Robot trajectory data

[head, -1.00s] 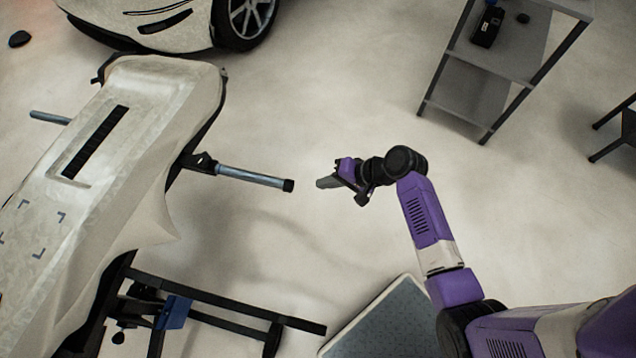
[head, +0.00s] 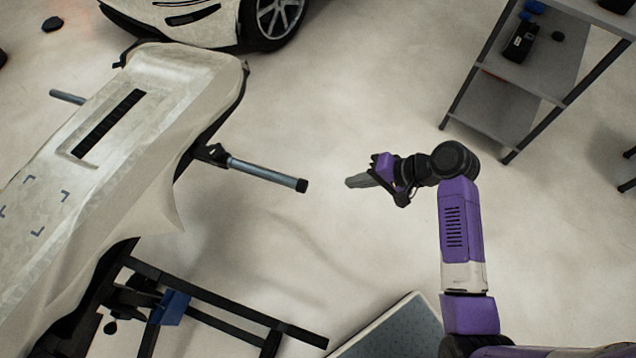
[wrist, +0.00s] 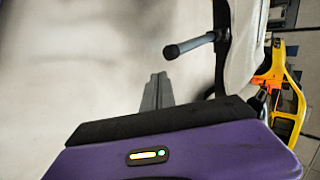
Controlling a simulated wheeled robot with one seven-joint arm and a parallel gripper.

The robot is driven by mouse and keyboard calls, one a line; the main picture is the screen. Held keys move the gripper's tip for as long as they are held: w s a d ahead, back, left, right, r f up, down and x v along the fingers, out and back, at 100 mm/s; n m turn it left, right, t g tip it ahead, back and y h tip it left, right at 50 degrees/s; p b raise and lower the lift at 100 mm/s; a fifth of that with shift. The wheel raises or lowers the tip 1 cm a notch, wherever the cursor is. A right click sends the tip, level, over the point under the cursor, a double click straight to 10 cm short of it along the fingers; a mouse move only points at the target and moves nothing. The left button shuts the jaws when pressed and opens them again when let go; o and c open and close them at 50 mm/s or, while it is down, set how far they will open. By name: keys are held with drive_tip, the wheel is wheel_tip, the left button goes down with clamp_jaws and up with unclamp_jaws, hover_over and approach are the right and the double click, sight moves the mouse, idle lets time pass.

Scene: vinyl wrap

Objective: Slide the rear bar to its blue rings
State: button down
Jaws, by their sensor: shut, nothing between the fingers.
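A grey-blue round bar (head: 265,173) with a black end cap sticks out from a black bracket on the right side of a wrapped white panel (head: 185,85). It also shows in the wrist view (wrist: 195,44), above and right of the fingers. A second grey bar end (head: 67,97) shows on the panel's far left side. I cannot tell which is the rear bar, and no blue rings can be made out. My gripper (head: 358,181) is shut and empty, to the right of the near bar's cap and apart from it. Its fingers show in the wrist view (wrist: 157,92).
A black stand (head: 235,312) with a blue block (head: 172,307) is at the lower left. A grey shelf (head: 500,72) stands upper right and a white car (head: 215,22) at the top. A yellow object (wrist: 292,112) is at the wrist view's right.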

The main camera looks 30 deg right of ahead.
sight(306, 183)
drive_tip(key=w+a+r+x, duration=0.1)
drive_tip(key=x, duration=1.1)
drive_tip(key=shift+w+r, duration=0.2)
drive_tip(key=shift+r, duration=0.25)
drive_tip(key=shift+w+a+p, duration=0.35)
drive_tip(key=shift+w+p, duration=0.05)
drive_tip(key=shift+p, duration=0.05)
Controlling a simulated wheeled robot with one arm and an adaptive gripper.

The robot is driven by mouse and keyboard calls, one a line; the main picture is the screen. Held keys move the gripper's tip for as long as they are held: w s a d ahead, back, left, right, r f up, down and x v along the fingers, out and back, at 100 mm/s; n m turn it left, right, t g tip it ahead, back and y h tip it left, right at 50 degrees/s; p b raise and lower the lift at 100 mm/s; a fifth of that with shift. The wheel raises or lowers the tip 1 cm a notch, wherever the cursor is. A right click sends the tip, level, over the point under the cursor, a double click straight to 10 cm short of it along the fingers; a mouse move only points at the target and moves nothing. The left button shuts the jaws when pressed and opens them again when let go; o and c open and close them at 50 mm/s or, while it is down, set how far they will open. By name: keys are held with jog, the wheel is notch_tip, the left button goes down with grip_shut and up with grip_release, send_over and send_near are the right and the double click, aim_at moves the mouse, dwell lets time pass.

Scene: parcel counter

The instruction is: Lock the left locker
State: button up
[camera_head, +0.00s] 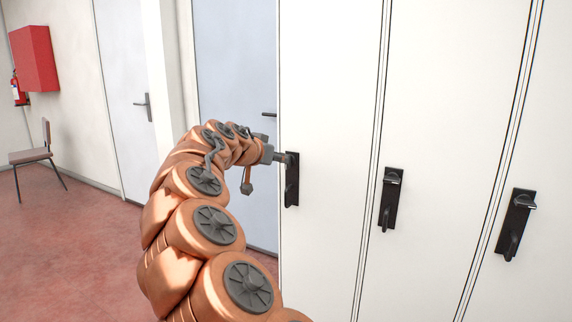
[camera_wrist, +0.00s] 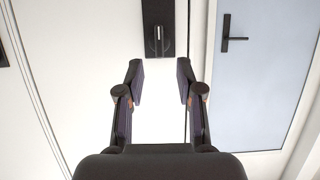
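The left locker (camera_head: 333,90) is a tall white door, and it looks closed. Its black lock plate (camera_head: 292,190) is partly hidden behind my gripper (camera_head: 281,157) in the head view. In the wrist view the plate (camera_wrist: 171,12) shows at the top, with a dark knob or lever and a light strip on it. My gripper (camera_wrist: 160,75) is open there, its two fingers apart with nothing between them. The plate lies just beyond the fingertips, in line with the gap.
Two more white lockers with black handle plates stand to the right, the middle one (camera_head: 390,199) and the right one (camera_head: 516,225). A pale blue door (camera_head: 235,75) adjoins on the left. A chair (camera_head: 32,156) and a red wall box (camera_head: 34,58) are far left. Red floor (camera_head: 75,240) is clear there.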

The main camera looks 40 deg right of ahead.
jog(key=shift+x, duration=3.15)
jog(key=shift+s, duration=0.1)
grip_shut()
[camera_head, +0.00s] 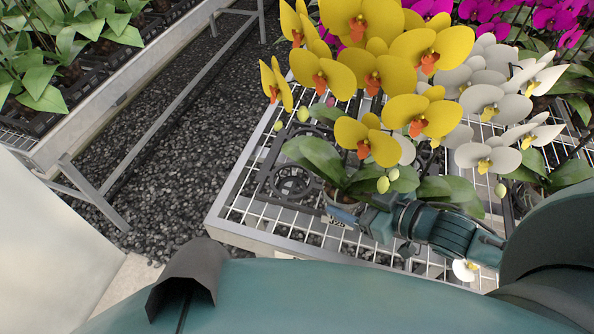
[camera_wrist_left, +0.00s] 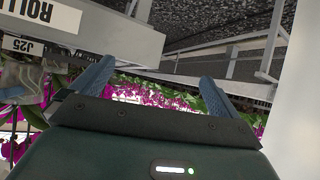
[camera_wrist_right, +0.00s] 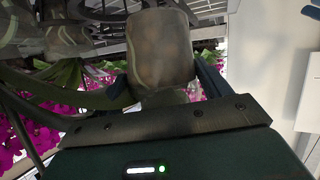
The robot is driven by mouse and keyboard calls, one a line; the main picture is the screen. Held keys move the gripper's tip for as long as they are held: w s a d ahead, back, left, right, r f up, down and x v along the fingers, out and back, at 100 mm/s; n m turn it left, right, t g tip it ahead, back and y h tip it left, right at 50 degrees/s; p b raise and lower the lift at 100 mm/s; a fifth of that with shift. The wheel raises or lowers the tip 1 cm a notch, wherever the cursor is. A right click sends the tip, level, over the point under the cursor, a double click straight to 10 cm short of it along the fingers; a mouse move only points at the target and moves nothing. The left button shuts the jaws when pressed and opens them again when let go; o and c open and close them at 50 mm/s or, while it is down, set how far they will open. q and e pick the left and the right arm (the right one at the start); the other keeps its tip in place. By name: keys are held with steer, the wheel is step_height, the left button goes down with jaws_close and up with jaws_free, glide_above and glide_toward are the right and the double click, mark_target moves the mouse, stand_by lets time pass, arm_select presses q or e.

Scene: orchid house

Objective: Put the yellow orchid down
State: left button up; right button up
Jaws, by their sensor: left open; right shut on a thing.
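The yellow orchid (camera_head: 372,68) stands near the left end of a wire-mesh bench (camera_head: 240,207) in the head view. It has large yellow blooms with orange centres, and green leaves that hide most of its pot. My right gripper (camera_head: 345,212) reaches in from the right, low beside the leaves. In the right wrist view, a cloudy, brownish pot (camera_wrist_right: 160,48) sits between the fingers of that gripper, which is shut on it. I cannot tell whether the pot touches the bench. My left gripper (camera_wrist_left: 155,88) is open and empty in the left wrist view.
A black holder with a ring (camera_head: 292,182) lies on the mesh just left of the orchid. White orchids (camera_head: 485,100) stand close at its right, magenta orchids (camera_head: 550,14) behind. A gravel aisle (camera_head: 170,140) separates another plant bench (camera_head: 70,135) at the left.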

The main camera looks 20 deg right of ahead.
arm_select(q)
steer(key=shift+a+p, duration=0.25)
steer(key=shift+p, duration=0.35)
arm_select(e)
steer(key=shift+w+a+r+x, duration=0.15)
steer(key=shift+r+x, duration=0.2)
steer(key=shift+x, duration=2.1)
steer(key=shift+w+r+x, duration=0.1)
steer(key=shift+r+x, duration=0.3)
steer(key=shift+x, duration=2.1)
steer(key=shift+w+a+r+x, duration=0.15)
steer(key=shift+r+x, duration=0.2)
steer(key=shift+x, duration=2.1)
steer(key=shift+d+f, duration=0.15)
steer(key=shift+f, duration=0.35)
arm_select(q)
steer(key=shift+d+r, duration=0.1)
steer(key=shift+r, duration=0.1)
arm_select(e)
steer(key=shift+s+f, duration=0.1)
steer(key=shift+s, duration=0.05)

WHAT YOU WILL DO - Leave the pictures out, and restate exactly the lines from the start of the records through the one that contains "Controlling a simulated wheeled robot with one seven-joint".

ANSWER TO THE TASK -
[head, -1.00s] 
[head, +0.00s] 
[wrist, +0.00s] 
Controlling a simulated wheeled robot with one seven-joint arm and a parallel gripper.

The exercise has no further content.